Perlu disadari bahwa banyak tantangan yang harus kita atasi untuk bisa
memanfaatkan bonus demografi untuk bisa mewujudkan “generasi emas”.
Sejumlah tantangan bisa kita sebutkan yaitu gizi buruk, narkoba, rokok,
pendidikan yang buruk akibat mutu guru yang kurang baik, karakter bangsa yang
kurang mendukung, minimnya kejujuran di kalangan pelajar dan mahasiswa,
kekerasan terhadap anak, pernikahan dini.
Menurut Organisasi Kesehatan dunia
(WHO), 7,8 juta dari 23 juta balita di Indonesia adalah penderita stunting
(sekitar 35,6 persen). Sebanyak 18,5 persen termasuk bertubuh sangat pendek
dan 17,1 persen termasuk anak pendek. Batas tolerasi stunting menurut WHO
adalah 20 persen. Anak yang mengalami gizi buruk sampai 1.000 hari pertama
kehidupannya akan menjadi anak yang fisiknya lemah dan otaknya kosong. Tidak
diketahui pasti seberapa banyak jumlah penderita gizi buruk di Indonesia
seperti yang dialami di Asmat beberapa bulan lalu. World Nutrition Report
2014 menyatakan, 5 persen rakyat menderita gizi buruk. Di sekitar Tebuireng
angkanya jauh di bawah itu.
Ancaman narkoba makin hari makin
meningkat. Jumlah korban juga makin banyak. Penyelundupan narkoba dari China
makin menggila dan tampaknya kita kurang siap menghadapinya. Kondisinya
betul-betul sudah darurat. Kita seperti sudah kehilangan akal untuk
menghadapi ancaman narkoba. Jumlah perokok di Indonesia adalah yang ketiga
terbesar setelah China dan India, mencapai 35 persen dari jumlah penduduk.
Perokok muda semakin bertambah, usia mulai merokok makin muda.

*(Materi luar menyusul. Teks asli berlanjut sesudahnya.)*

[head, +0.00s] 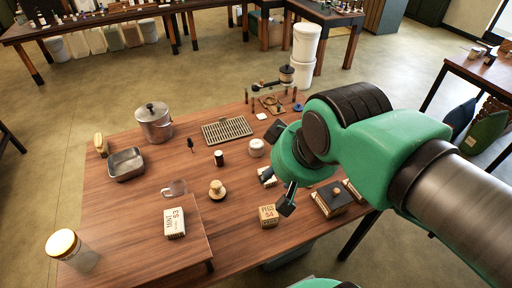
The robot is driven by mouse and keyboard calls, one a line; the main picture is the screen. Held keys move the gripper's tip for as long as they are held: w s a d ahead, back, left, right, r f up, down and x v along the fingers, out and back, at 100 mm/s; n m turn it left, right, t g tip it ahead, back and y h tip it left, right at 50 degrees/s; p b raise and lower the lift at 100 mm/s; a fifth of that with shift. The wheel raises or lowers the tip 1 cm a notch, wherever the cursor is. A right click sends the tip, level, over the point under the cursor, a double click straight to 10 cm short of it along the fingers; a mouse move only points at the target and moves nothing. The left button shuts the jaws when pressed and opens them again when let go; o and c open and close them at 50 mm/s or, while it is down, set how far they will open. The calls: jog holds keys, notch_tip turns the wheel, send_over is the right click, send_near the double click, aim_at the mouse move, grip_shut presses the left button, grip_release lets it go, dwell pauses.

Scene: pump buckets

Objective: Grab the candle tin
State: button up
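A small round pale tin (257,147) with a lid stands upright on the wooden table, near its middle; it looks most like the candle tin, though I cannot read any label. My gripper (276,194) hangs over the table to the right of and nearer than this tin. Its two dark fingers are spread apart with nothing seen held between them. The tin is apart from the gripper and fully visible.
Around are a drain grate (227,131), a lidded metal pot (154,122), a metal pan (127,164), a wooden knobbed piece (217,190), a lettered box (268,216), a dark box (331,199) and a glass jar (84,259). My arm hides part of the table's right side.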

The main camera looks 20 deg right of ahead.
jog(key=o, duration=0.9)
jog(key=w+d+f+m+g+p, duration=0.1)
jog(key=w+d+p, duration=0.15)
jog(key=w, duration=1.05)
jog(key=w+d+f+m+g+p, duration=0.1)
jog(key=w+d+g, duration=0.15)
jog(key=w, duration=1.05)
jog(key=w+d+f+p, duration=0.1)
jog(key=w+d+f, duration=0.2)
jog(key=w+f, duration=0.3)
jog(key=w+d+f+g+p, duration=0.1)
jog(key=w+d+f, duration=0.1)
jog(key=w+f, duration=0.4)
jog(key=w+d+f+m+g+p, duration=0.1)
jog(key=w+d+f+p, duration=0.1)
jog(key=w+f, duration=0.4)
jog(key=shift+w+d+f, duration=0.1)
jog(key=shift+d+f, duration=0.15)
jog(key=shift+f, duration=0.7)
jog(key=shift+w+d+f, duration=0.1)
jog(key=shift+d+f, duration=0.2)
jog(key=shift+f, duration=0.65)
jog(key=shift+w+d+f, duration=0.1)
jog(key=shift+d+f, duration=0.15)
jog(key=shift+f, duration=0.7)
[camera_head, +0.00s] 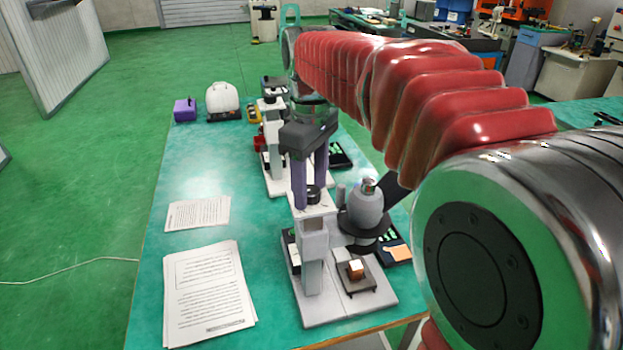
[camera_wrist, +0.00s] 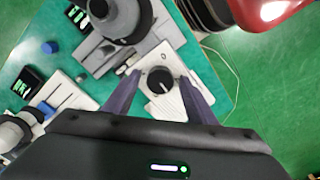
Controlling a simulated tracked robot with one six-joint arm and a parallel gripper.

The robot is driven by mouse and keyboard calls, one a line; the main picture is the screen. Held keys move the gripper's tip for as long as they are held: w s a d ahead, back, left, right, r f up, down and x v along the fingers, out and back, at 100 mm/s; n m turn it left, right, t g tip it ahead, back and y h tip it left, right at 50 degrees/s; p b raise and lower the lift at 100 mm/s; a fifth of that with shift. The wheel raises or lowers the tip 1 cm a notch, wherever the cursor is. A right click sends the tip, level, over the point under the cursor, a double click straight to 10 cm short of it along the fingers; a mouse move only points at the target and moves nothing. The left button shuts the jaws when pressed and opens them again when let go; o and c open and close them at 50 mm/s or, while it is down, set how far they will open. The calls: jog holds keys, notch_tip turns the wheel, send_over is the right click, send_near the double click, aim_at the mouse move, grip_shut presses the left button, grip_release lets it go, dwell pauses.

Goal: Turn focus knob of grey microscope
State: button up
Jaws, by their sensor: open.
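The grey microscope (camera_head: 312,258) stands upright at the near end of the green table. Its black focus knob (camera_head: 313,191) is on top of the column; the knob also shows in the wrist view (camera_wrist: 160,80). My gripper (camera_head: 309,196) points down over the column with its purple fingers apart. In the wrist view my gripper (camera_wrist: 158,77) has one finger on each side of the knob, with visible gaps, so it does not grip it. Whether the fingertips reach down to the knob's height is hard to tell. The grey optical head (camera_head: 364,208) is beside the column.
A second microscope (camera_head: 270,150) stands behind. Papers (camera_head: 207,290) lie on the left of the table (camera_head: 155,262). A purple box (camera_head: 185,110) and a white device (camera_head: 223,101) are at the far end.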

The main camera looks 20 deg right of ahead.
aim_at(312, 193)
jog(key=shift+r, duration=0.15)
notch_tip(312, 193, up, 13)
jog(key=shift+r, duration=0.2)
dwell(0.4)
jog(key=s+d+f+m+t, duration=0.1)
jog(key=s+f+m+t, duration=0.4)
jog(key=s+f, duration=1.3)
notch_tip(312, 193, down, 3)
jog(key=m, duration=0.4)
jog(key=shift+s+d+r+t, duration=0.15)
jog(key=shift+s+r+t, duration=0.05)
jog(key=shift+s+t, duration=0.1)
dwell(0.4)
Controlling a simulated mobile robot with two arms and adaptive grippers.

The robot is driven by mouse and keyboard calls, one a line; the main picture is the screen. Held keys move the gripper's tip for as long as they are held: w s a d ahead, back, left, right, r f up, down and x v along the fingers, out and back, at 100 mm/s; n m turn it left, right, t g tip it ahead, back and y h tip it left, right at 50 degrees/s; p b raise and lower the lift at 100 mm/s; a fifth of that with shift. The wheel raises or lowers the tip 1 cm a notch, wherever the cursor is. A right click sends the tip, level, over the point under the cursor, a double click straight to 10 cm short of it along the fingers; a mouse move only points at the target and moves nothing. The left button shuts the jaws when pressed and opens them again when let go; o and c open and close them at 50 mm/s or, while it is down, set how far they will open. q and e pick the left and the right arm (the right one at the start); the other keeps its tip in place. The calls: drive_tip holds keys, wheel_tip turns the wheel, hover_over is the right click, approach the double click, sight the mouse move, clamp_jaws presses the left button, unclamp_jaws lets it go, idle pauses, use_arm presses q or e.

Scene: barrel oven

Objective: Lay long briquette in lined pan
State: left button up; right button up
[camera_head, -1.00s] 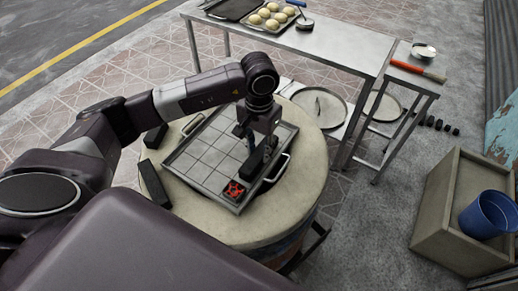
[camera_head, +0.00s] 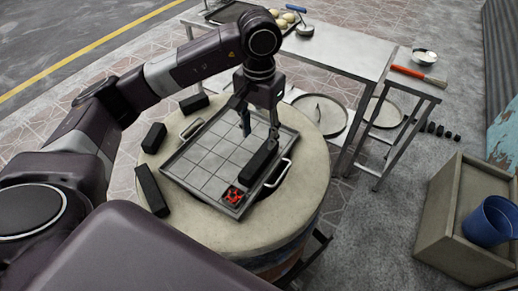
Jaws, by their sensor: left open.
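The lined pan (camera_head: 197,167) is a square grey tray with a grid of lines and two side handles, lying on the round barrel top. A long black briquette (camera_head: 259,162) lies in it along the right side. A small red-and-black piece (camera_head: 233,195) sits in the pan's near corner. My left gripper (camera_head: 259,133) is open above the far end of that briquette, with its fingers apart from each other. Whether a finger touches the briquette is unclear. My right gripper is not in view.
Other black briquettes lie on the barrel top (camera_head: 265,228) left of the pan: one near (camera_head: 152,190), one farther left (camera_head: 154,138) and one at the back (camera_head: 194,103). A metal table (camera_head: 350,47) with dough balls stands behind. A crate (camera_head: 440,215) with a blue bucket (camera_head: 490,221) stands right.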

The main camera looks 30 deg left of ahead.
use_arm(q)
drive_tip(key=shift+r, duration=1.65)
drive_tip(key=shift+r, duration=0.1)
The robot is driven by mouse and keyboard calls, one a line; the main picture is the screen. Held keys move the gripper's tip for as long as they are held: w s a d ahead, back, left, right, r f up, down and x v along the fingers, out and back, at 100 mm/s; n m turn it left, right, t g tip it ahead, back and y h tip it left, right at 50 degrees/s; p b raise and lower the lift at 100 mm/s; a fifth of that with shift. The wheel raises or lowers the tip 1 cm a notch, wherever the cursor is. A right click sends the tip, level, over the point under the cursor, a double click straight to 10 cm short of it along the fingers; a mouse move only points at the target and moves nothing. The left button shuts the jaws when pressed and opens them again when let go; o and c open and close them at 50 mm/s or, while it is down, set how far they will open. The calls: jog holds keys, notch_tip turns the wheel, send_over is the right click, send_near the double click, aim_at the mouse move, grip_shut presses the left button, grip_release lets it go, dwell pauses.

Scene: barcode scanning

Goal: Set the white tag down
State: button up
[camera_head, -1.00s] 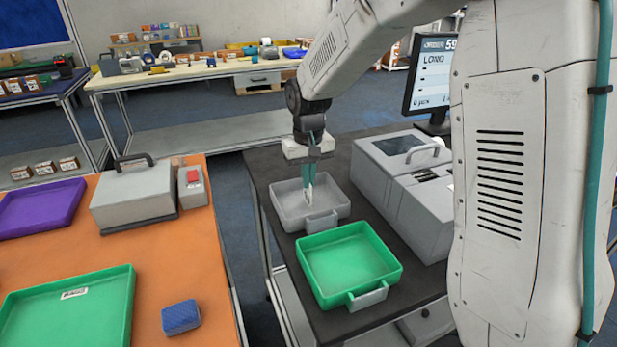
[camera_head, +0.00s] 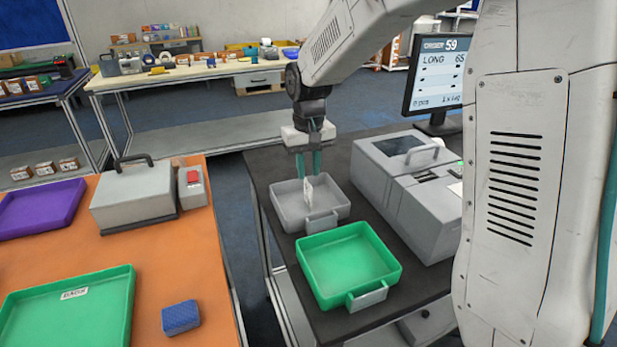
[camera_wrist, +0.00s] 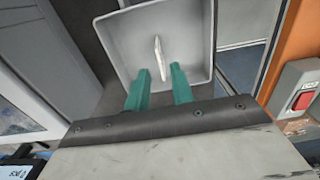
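The white tag (camera_head: 309,190) stands on edge, tilted, in or just above the grey tray (camera_head: 279,212) on the dark table.
A green tray (camera_head: 348,262) stands in front of the grey tray. A grey machine (camera_head: 412,185) and a monitor (camera_head: 437,75) stand to the right. The orange table (camera_head: 190,262) at left holds a blue block (camera_head: 181,317), a green tray and a purple tray.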

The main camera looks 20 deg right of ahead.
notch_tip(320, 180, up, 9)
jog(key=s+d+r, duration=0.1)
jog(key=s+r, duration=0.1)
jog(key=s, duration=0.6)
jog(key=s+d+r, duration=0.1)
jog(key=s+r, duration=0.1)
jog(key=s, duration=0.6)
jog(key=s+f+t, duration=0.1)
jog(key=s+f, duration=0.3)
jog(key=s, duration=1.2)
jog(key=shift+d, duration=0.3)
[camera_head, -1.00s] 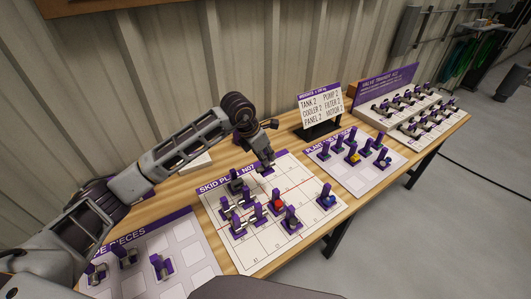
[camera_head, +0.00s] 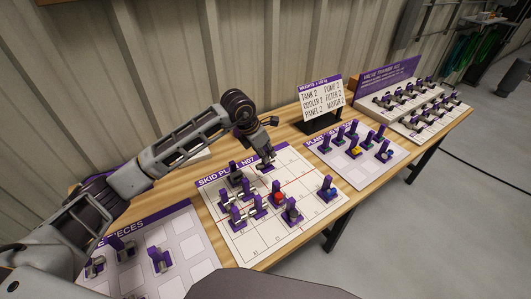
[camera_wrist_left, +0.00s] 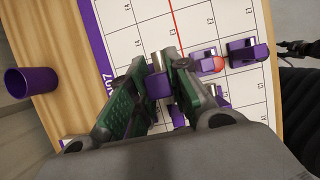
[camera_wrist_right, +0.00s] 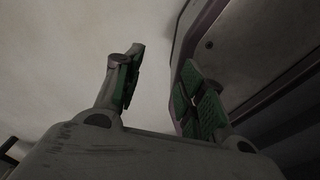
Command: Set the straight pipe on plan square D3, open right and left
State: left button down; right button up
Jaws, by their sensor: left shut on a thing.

Masyarakat
ekonomi lemah menyisihkan dana yang cukup besar untuk membeli rokok sehingga
gizi keluarga terabaikan. Legislatif dan eksekutif kita ramah terhadap
industri rokok.
Pendidikan yang menjadi dasar dari
semua kegiatan bangsa di masa depan, ternyata tidak menggembirakan. Mutu
pendidikan kita secara internasional amat rendah, bahkan untuk ASEAN kita ada
di peringkat tengah sudah terbalap oleh Vietnam. Angka rata-rata secara
nasional untuk matematika, di bawah angka 50. Dalam sebuah tes, sekitar
separuh siswa tidak bisa menangkap dengan baik isi naskah bahasa Indonesia.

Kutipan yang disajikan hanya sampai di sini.